## Given task
Copy nothing but the lines below running from the line containing "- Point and" through the line containing "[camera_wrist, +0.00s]", both end lines included.

## Given information
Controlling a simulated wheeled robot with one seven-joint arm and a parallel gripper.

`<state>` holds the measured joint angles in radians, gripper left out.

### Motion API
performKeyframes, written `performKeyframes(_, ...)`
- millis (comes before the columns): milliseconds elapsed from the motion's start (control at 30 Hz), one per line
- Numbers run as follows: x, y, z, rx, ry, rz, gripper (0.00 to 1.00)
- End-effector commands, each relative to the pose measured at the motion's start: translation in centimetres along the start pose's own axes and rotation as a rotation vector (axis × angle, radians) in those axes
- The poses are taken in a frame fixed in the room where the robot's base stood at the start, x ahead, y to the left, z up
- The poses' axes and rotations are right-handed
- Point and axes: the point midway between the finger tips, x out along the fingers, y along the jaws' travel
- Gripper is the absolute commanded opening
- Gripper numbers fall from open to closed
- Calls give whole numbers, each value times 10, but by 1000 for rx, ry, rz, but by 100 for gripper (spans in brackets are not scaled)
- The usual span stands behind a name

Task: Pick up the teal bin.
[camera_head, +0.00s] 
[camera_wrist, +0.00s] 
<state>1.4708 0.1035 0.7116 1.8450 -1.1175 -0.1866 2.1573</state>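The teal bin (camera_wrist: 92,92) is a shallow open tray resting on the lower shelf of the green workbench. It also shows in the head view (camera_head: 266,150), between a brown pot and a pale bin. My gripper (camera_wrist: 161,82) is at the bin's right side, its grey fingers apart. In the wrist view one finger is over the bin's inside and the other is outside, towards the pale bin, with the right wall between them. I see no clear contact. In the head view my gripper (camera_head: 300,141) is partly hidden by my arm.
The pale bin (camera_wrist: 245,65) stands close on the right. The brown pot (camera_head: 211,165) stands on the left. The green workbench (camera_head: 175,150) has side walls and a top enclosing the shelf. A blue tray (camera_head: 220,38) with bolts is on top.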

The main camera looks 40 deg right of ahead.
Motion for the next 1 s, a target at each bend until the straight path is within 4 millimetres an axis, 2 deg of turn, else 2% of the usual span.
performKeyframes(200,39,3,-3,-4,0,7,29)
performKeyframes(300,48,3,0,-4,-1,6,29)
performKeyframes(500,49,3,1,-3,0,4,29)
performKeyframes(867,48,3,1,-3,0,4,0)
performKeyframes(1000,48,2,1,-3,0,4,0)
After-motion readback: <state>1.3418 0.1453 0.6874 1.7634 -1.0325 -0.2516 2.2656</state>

## Solution to this problem
- Point and axes: the point midway between the finger tips, x out along the fingers, y along the jaws' travel
- Gripper is the absolute commanded opening
- Gripper numbers fall from open to closed
- Calls give whole numbers, each value times 10, but by 1000 for rx, ry, rz, but by 100 for gripper (spans in brackets are not scaled)
- The usual span stands behind a name

Task: Pick up the teal bin.
[camera_head, +0.00s] 
[camera_wrist, +0.00s] 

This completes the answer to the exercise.